[start]
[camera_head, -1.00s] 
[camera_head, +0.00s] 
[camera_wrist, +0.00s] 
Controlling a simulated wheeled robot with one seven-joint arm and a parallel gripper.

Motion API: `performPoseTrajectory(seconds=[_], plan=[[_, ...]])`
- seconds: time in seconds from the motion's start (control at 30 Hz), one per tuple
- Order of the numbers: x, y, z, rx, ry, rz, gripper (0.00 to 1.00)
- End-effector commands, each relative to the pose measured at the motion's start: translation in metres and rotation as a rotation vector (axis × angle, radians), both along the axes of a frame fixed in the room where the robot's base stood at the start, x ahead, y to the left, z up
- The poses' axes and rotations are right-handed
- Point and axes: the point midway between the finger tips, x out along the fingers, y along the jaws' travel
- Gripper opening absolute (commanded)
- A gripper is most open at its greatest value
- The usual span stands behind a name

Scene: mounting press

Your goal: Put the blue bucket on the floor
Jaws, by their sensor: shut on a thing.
[end]
Repeat the lines from the one containing "- Order of the" through the end of the listing, exactly and without any other lines; both ends are included.

- Order of the numbers: x, y, z, rx, ry, rz, gripper (0.00 to 1.00)
- End-effector commands, each relative to the pose measured at the motion's start: translation in metres and rotation as a rotation vector (axis × angle, radians), both along the axes of a frame fixed in the room where the robot's base stood at the start, x ahead, y to the left, z up
- The poses' axes and rotations are right-handed
- Point and axes: the point midway between the finger tips, x out along the fingers, y along the jaws' travel
- Gripper opening absolute (commanded)
- A gripper is most open at its greatest value
- The usual span stands behind a name

Scene: mounting press

Your goal: Put the blue bucket on the floor
Jaws, by their sensor: shut on a thing.

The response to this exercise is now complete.